8. Spielberg didn’t immediately recognize the effectiveness of John Williams’ score and actually thought it was a joke, but later admitted that the simple alternating pattern of two notes — “E and F” or “F or F sharp”– was responsible for “at least half of Jaws’ success.”
Jaws – Not A Cakewalk
9. The shoot was so troubled that Spielberg thought it would be the end of his career, but Jaws went on to become the highest grossing film of all-time up until that point. Over 67 million people in the U.S. went to see it when it was initially released in 1975, it remained the #1 film for 14 weeks, and made $123.1 million in U.S. theater rentals (the box office gross less the exhibitor’s cut).
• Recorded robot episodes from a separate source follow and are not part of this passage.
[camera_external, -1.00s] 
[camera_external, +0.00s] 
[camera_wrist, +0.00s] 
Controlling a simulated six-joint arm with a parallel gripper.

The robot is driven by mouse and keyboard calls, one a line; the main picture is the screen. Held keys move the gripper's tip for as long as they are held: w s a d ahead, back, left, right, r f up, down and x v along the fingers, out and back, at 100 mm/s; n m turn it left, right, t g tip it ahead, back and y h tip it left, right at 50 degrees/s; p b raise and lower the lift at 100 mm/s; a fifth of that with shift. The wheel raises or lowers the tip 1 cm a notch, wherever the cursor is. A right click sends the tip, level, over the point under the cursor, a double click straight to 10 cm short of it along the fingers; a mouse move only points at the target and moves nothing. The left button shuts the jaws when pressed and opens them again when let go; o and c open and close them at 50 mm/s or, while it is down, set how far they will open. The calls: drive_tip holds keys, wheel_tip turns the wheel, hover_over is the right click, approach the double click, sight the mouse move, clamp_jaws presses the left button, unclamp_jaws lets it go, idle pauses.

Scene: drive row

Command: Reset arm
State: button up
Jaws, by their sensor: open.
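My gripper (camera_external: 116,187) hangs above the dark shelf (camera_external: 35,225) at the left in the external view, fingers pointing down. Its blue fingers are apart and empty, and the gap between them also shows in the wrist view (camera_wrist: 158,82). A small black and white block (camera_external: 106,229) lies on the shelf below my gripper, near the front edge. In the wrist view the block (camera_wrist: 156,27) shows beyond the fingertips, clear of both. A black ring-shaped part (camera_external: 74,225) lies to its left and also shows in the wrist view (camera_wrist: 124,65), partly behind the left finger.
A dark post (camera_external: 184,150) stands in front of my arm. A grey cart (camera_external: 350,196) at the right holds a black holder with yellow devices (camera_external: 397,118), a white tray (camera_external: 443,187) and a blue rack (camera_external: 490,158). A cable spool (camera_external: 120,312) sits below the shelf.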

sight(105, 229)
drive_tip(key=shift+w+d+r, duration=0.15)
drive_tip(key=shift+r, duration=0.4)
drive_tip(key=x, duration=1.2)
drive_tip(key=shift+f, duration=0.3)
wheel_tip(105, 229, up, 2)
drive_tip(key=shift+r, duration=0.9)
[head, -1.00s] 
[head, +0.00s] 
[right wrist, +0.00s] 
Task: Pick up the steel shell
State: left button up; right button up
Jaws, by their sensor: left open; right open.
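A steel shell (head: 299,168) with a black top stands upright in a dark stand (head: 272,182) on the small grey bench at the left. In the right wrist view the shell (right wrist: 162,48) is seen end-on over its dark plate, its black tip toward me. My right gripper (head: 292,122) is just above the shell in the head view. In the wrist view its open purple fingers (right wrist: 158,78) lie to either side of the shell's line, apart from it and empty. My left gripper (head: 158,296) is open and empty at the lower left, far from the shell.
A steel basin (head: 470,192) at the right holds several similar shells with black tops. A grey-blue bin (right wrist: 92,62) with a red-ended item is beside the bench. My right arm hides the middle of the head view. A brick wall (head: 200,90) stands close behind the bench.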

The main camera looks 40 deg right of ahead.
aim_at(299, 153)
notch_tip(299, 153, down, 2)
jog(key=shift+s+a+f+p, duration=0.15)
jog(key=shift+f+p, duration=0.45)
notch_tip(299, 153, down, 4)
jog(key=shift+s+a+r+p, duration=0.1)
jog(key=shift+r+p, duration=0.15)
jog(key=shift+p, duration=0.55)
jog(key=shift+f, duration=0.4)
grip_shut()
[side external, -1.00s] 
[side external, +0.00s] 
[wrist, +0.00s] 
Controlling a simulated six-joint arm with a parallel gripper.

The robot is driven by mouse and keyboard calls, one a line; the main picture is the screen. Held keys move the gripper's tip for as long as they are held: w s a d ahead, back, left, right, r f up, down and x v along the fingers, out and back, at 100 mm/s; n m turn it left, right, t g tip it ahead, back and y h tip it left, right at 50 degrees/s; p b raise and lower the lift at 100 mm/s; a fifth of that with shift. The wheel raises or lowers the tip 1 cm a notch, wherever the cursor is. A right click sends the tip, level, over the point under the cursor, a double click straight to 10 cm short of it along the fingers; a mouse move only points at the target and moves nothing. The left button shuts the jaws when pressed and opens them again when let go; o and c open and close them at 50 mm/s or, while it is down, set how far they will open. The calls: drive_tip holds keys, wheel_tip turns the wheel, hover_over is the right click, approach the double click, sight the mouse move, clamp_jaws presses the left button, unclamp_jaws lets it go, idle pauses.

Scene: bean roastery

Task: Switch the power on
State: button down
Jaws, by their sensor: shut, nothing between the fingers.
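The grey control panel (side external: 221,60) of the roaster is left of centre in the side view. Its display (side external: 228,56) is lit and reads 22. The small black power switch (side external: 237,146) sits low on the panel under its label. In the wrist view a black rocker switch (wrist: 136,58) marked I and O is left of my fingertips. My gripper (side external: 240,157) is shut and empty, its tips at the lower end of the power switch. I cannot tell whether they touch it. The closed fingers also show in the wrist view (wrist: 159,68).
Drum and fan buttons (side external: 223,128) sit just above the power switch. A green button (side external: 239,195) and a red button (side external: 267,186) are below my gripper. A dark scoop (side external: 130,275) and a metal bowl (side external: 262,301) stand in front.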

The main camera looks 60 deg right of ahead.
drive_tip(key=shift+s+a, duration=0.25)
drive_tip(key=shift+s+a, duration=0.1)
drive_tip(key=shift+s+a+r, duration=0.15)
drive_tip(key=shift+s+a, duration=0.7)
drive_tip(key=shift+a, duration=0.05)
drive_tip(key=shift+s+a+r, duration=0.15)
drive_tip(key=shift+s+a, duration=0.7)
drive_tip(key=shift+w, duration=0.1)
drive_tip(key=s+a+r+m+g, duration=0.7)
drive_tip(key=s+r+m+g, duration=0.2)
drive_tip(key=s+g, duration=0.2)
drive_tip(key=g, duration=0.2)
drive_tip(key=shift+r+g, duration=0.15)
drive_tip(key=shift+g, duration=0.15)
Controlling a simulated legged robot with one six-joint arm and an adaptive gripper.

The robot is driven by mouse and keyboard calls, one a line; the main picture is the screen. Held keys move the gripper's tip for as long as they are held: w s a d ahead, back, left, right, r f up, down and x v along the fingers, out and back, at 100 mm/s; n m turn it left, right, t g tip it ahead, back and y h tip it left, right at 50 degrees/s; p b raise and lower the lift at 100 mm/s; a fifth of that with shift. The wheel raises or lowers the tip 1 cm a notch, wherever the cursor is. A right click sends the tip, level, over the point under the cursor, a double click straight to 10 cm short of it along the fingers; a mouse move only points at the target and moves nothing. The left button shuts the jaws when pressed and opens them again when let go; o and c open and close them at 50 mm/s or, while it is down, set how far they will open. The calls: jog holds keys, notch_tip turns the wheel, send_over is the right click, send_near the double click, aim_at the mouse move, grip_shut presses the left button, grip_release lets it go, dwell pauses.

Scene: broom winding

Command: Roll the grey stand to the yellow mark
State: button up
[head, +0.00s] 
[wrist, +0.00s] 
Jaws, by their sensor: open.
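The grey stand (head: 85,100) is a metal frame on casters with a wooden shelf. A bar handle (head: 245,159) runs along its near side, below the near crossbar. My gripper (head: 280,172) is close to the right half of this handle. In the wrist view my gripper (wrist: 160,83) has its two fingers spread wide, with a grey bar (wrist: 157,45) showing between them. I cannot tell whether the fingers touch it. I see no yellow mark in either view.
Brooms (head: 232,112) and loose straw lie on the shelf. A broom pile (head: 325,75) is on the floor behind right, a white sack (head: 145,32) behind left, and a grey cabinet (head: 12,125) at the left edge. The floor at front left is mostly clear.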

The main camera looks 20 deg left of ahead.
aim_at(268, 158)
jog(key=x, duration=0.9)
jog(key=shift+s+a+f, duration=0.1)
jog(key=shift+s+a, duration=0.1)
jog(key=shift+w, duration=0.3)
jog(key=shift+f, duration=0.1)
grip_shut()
It is commonly considered the first “blockbuster,” summer or otherwise.
10. Both Benchley and Spielberg later regretted how Jaws affected the reputation of sharks. Shark hunting greatly increased after the film came out (with the notion of them being “man-killers” partly used as a reason) and the shark population along the eastern seaboard of North America greatly decreased as a result. Benchley later said, “Knowing what I know now, I could never write that book today… Sharks don’t target human beings, and they certainly don’t hold grudges.” Benchley’s regret and guilt led him to become a shark conservationist.
Jaws: Bonus Fact
And as a bonus fun fact, in 2014 Dreyfuss was in Ireland for a special screening of Jaws, and he was interviewed on the popular Irish talk/chat show “”The Late Late Show.” Robert Shaw’s 14-year-old granddaughter, Maeve Shaw, had arranged to meet him beforehand and was in the audience. When asked by host Ryan Tubridy why he had been so emotional in meeting her, Dreyfuss said (as camera shots cut away to Maeve several times, with both continuing to be very emotional), “When I met her, it was like closure. That was the first word I thought of. You have no idea how grand and large he was. It was like he was alive again; he died far too soon. I was thrilled to meet her.”